François Lepage : Il nous a fallu trois mois pour digérer. Quand on s’est retrouvé, on s’est demandé ce que l’on avait envie de mettre dans ce livre. La première chose : notre relation fraternelle. Je pense que c’était évident pour moi comme pour Emmanuel. C’est aussi la structure du territoire qui fait ça, le voyage est vraiment intérieur. Ce que l’on projette, c’est ce qu’on a autour de soi. C’est un voyage intérieur, une sorte de page blanche. Avant de partir, le vrai danger, le vrai défi, c’était la confrontation artistique avec Emmanuel. Quelle place trouver dans cette collaboration. Ce qui était important, c’était de nous rapprocher.
U : Comment avez-vous envisagé votre rôle, votre place, dans cette expédition ?
Emmanuel Lepage : J’écoute, je vis le quotidien, je participe autant que faire se peut aux tâches qui me sont assignées. Mais toujours avec ce petit pas de côté. Je n’oublie pas que j’ai une histoire à faire au retour. Je note parfois quelques phrases, des mots, des détails. Bref, sans avoir l’air d’y toucher, ni même sans bien savoir ce que je vais faire, j’essaie d’être là, présent, attentif et curieux.
François Lepage : Oui, c’est ça. Je pense que le travail de photographe en général, c’est être capable de se fonder dans tous les milieux et trouver une place dans tous les endroits où tu vas. Ce qui était intéressant dans cette mission, par rapport à celle qu’on avait faite précédemment sur notre voyage à Kerguelen, c’est qu’à Kerguelen, on était des journalistes, on nous appelait les journalistes même si on n’en était pas vraiment. On était des journalistes embarqués dans une expédition logistique de ravitaillement, on ne prenait pas part à l’expédition, on était juste observateur. L’intérêt avec cette mission pour l’Institut Polaire, c’est qu’on a été engagé comme chauffeur. Notre première mission c’était de conduire les camions jusqu’à Concordia.
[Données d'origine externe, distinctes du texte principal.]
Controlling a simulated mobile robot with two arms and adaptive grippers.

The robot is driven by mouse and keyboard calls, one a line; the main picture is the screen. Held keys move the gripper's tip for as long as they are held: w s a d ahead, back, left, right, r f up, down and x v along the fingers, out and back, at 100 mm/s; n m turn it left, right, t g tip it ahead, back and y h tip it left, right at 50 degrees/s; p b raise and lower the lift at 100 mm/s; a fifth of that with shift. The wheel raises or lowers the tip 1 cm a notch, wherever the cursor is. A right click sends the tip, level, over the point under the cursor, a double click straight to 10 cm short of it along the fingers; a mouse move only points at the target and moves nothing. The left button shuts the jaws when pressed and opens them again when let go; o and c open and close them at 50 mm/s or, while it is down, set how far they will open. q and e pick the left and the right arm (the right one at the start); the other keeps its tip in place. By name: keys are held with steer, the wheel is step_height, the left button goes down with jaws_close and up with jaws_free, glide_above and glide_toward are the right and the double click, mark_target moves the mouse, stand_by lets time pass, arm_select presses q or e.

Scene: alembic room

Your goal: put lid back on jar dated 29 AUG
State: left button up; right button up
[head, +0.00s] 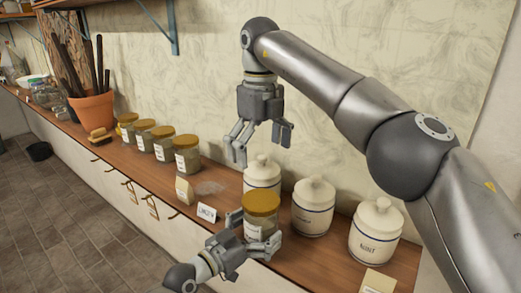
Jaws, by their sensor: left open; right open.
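A glass jar (255,231) with a golden lid (262,203) on top stands near the counter's front. My left gripper (254,234) is open, with a finger on either side of this jar; I cannot tell whether they touch it. My right gripper (262,149) is open and empty, pointing down above a white lidded canister (262,175). Several more glass jars with golden lids stand in a row further left, the nearest being a labelled jar (188,160). The jar labels are too small to read, so I cannot tell which is dated 29 AUG.
Two more white canisters, a middle one (313,212) and a right one (376,238), stand on the wooden counter (232,182). A small beige block (184,190) and a card (206,212) lie nearer the front edge. A terracotta pot (93,110) stands far left.

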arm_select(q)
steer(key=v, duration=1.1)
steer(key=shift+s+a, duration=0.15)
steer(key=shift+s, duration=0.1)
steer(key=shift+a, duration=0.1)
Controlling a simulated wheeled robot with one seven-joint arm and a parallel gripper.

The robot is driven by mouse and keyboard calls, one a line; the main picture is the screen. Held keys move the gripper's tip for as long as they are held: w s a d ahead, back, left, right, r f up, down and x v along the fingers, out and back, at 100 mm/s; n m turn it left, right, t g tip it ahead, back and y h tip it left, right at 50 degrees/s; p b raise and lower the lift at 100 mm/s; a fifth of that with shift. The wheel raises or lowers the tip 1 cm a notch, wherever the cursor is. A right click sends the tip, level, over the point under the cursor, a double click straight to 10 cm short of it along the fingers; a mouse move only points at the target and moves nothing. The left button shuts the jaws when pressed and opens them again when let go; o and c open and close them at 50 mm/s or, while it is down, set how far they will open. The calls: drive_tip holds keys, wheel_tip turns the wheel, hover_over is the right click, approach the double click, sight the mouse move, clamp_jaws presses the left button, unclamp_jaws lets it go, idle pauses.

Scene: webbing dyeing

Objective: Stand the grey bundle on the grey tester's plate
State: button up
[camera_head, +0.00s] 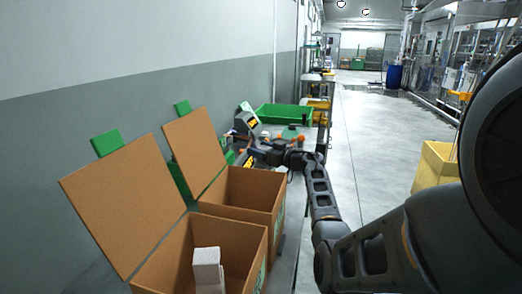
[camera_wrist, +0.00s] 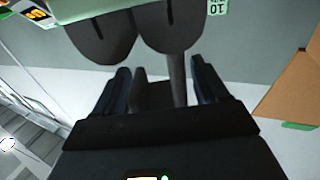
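In the head view my gripper (camera_head: 270,153) reaches over the bench among the testers and is small there. In the wrist view its two dark fingers (camera_wrist: 160,90) stand apart. A dark grey piece and a thin grey post show between or behind them; I cannot tell whether they touch. Beyond the fingertips are two rounded dark grey shapes (camera_wrist: 135,30) with black slots; I cannot tell whether they belong to the tester or the bundle. Testers with orange-lit displays (camera_head: 247,121) stand on the bench. I cannot clearly make out the grey bundle or the grey tester's plate.
The nearer holds a whitish block (camera_head: 207,268). A green tray (camera_head: 281,112) lies farther back. A yellow bin (camera_head: 436,167) stands right. The aisle floor (camera_head: 375,130) is clear.

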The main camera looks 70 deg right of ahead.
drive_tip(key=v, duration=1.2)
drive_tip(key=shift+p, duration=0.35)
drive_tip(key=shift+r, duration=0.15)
U : Emmanuel, vous parlez des carnets de voyage de peintres sur les navires : étaient-ce des sources d’inspiration pour vous ? Vous êtes-vous basés sur d’autres travaux ?
Emmanuel Lepage : J’apprécie beaucoup les peintres de la mer… et plus encore maintenant que je connais un peu mieux la mer et les conditions dans lesquelles, parfois, ils dessinaient ! C’est un genre très excitant pour un dessinateur et un peintre : trois éléments seulement : la mer, le ciel et un bateau. Matières, lumières différentes. Une variation infinie. Je crois qu’avant de monter sur le Marion Dufresne (ravitailleur des terres australes), je ne savais pas dessiner la mer… Vu qu’il y a peu de choses à faire une fois en mer, hé bien on observe. J’ai eu le temps de regarder « comment ça marche » et de proposer une interprétation personnelle. Mis à part ces peintres, je suis aussi très attentif à la peinture en général, au cinéma, à la bande dessinée… aux arts visuels ! Mais aussi à la littérature. Tout peut être source d’inspiration.
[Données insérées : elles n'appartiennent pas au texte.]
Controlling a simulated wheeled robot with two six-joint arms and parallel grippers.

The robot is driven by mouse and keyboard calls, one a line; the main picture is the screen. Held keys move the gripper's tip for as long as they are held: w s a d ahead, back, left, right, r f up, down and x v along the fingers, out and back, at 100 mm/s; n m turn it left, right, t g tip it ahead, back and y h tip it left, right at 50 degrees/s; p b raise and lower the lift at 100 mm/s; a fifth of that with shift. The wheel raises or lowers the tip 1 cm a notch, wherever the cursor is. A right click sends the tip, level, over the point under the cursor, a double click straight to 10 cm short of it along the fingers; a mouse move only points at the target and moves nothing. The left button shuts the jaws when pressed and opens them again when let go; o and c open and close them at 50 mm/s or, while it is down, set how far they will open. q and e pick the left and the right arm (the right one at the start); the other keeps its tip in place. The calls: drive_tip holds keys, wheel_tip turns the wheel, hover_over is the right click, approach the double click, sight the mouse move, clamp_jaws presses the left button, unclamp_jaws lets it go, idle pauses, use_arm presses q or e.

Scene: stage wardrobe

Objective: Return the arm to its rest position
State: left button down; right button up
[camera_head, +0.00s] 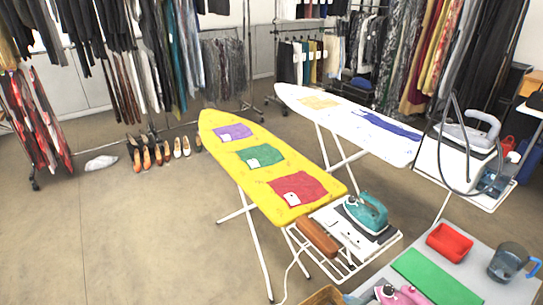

U : Et vous, François ? Comment avez-vous envisagé ce paysage ?
François Lepage : L’Antarctique n’existe pas. Sur le raid, on suit un cordon, on fait toujours les mêmes gestes, chaque soir dans le même paysage et la même configuration. Il s’agit de situer ce continent dans sa conquête, dans ce qu’il représente et qui n’a pas changé. Il existait dans la tête des gens avant qu’il ne soit découvert. On imaginait ce continent comme un espace blanc sur la carte ; une fois qu’on l’a découvert, il n’y avait rien de plus que ce que les hommes avaient imaginé qu’il y avait. Même aujourd’hui, c’est un continent inexploré. Il reste une terre inconnue. On ne sait rien de l’Antarctique. On ne sait pas ce qu’il va devenir. Il existe très peu de données. Moi, quand je suis rentré de ce voyage je ne pouvais en parler, j’étais sec, je ne savais pas comment raconter cette traversée de nulle part.
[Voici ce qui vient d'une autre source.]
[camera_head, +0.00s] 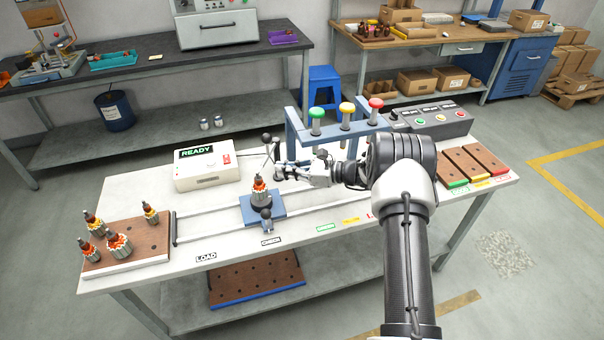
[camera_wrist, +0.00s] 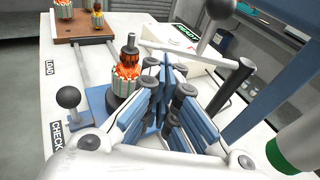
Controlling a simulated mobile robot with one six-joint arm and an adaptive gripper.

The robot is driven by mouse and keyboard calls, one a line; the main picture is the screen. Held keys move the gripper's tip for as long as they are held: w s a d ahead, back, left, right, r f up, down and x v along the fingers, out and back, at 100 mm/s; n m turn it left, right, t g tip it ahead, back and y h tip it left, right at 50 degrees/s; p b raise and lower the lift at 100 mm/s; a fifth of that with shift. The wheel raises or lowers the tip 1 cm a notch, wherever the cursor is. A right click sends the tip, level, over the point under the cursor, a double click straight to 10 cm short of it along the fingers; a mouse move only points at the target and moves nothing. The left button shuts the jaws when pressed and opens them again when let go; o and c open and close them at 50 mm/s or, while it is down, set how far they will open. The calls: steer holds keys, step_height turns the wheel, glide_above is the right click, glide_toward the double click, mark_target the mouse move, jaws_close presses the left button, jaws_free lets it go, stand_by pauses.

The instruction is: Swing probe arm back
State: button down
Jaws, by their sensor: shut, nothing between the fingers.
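The probe arm (camera_head: 271,152) is a thin grey linkage with a dark ball knob, beside the white tester box. In the wrist view its large grey ball knob (camera_wrist: 220,9) is at the top, just beyond my fingers. My gripper (camera_head: 279,172) is shut and empty, its fingers close to the right of the armature (camera_head: 259,190). The armature has an orange winding and stands upright on the blue carriage (camera_head: 272,206); it also shows in the wrist view (camera_wrist: 126,77). I cannot tell whether my fingers touch the probe arm.
The tester box (camera_head: 205,170) reads READY. Several armatures stand on the brown load tray (camera_head: 128,262) at left. Three brown trays (camera_head: 460,167) lie at right. The front knob (camera_head: 266,213) is on the carriage.

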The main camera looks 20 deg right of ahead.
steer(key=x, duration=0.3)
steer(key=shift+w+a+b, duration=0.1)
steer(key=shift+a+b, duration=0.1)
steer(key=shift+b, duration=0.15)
U : Emmanuel, par moment, vos dessins du continent prennent presque un tour non figuratif : était-ce une manière de rendre l’aspect abstrait, fantasmé, minimaliste du paysage ?
Emmanuel Lepage : Oui, ce paysage polaire est si étonnant, impensable qu’il prenait des formes abstraites. C’est ce que j’ai voulu traduire… et ce d’autant plus que j’ai toujours aimé l’art abstrait ! L’occasion m’était donnée de l’introduire dans une bande dessinée par nature figurative !
U : La qualité tant narrative que poétique des textes est impressionnante. François, dans le livre, vous vous adressez à une certaine Marile : pouvez-vous nous en parler ?
François Lepage : C’est ma compagne. Je lui avais dit que je lui écrirais tous les jours pour lui raconter le voyage, pour qu’elle puisse me suivre dans cette histoire. Je m’efforçais d’écrire tous les jours parce qu’on avait ce projet de livre avec Emmanuel et que c’est une façon de consigner, de recueillir des impressions. J’ai fait des études de lettres parce que j’aimais l’écriture. Je trouvais l’idée intéressante d’associer du texte et une image. On a recueilli une partie de cette correspondance, mais j’ai sorti un autre livre qui s’appelle Les Ombres claires avec toute la correspondance, qui ressort cette année en avant-première. Tout comme la sortie d’un coffret cette année qui réunit La Lune est blanche et Les Ombres claires chez Futuropolis, en Novembre.